Provided material
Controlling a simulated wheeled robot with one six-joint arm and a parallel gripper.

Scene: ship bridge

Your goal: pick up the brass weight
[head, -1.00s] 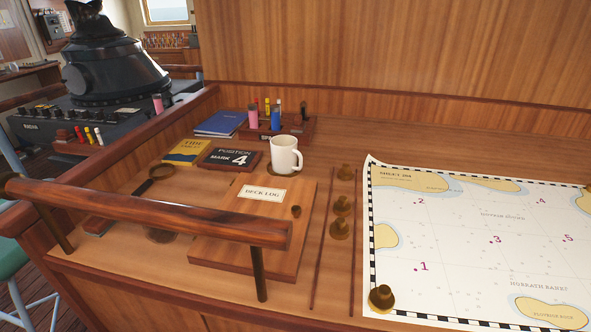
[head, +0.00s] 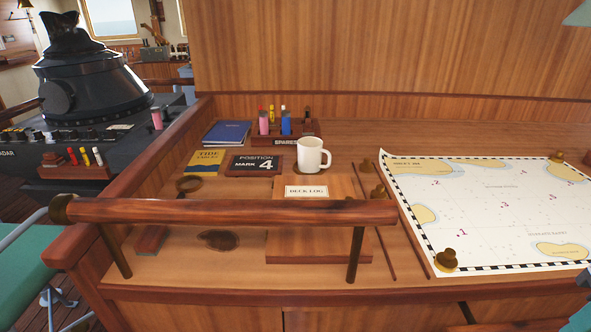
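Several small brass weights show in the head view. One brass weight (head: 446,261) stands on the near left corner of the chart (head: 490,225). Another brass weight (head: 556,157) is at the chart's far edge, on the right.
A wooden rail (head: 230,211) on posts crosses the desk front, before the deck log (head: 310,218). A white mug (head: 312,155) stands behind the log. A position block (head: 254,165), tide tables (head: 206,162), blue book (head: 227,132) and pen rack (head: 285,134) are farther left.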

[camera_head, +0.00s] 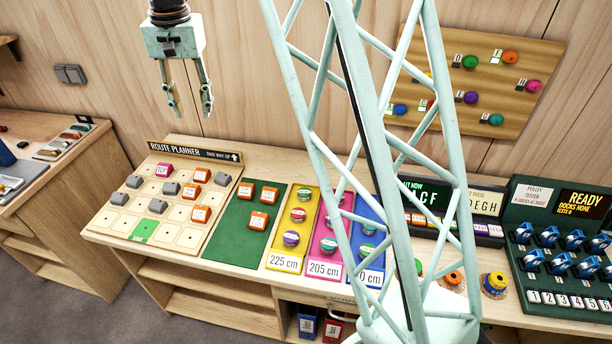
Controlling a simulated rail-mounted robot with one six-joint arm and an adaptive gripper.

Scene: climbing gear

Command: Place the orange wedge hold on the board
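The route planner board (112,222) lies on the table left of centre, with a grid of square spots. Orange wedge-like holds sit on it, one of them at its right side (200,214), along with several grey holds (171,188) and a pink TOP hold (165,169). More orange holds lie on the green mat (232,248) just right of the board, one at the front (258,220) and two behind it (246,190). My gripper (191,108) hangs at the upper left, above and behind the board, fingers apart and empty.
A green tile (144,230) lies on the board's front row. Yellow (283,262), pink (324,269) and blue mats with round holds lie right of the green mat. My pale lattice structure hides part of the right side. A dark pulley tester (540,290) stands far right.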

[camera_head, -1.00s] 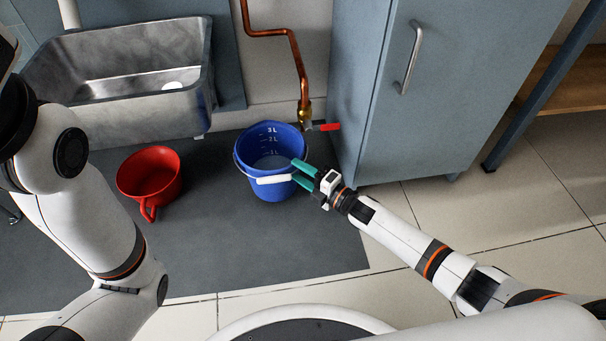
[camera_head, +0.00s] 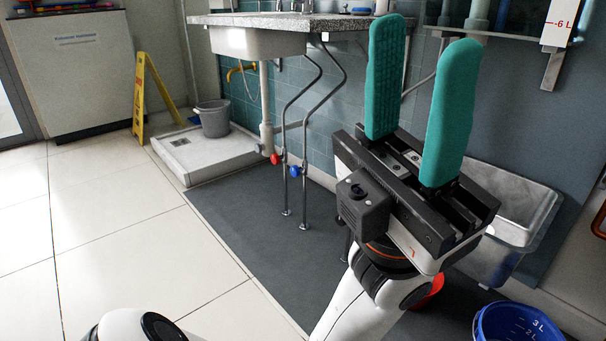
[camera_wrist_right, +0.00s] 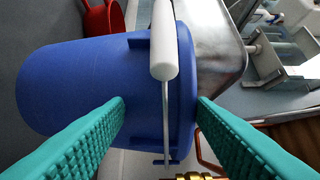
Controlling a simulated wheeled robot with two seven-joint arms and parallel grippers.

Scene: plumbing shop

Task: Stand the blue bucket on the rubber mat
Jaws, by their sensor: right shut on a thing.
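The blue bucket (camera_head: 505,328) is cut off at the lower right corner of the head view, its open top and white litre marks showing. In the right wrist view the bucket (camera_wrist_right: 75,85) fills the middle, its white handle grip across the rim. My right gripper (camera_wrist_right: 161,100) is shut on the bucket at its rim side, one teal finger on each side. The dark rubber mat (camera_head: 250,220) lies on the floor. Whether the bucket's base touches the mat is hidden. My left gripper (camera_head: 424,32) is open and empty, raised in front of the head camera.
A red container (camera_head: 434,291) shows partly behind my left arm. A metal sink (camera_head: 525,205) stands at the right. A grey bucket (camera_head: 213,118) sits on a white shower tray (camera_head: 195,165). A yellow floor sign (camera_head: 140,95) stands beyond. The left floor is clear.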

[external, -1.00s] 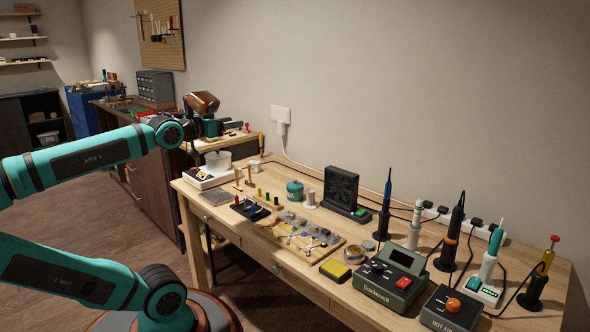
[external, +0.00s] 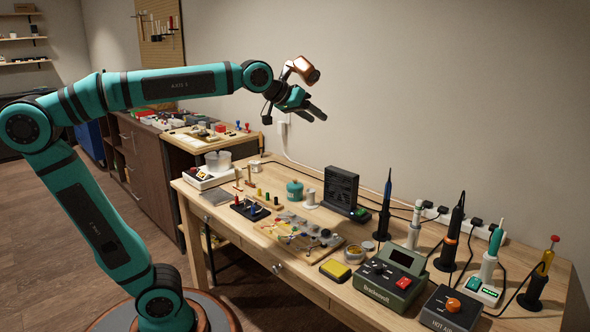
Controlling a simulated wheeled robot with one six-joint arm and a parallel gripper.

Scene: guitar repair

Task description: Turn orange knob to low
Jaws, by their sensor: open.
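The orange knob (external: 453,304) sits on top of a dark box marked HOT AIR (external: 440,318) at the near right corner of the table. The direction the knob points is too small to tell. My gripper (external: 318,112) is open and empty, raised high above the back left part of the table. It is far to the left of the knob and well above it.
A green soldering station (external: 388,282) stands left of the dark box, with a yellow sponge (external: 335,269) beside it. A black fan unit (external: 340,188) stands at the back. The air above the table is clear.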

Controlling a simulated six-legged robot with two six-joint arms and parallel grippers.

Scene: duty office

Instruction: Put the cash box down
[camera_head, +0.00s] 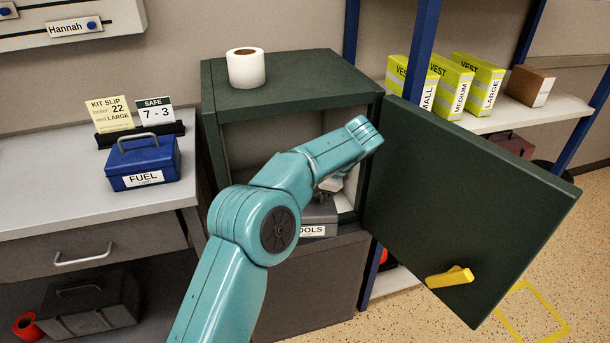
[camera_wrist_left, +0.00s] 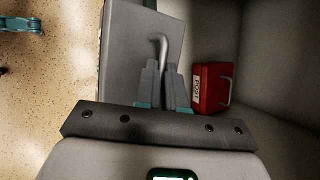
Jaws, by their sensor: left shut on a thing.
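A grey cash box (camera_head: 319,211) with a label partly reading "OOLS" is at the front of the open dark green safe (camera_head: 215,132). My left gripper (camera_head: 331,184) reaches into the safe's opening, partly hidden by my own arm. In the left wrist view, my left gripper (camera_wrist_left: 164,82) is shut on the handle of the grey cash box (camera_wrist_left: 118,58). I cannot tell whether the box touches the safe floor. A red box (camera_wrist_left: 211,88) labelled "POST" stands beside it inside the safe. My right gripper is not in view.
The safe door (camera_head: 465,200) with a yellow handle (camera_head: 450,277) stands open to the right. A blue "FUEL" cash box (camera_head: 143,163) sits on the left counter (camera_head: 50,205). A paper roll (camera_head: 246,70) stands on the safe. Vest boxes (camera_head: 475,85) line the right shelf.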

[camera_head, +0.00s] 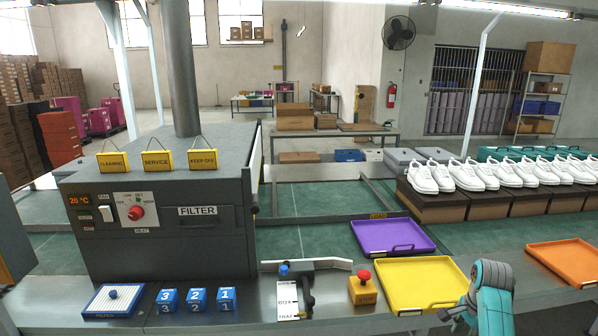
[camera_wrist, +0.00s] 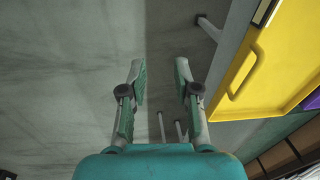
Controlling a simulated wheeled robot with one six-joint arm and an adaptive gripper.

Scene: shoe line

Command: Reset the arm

Exercise prompt
Across the entries, how many lines hold the word "Scene"? Say only the number.

Reply to the task
6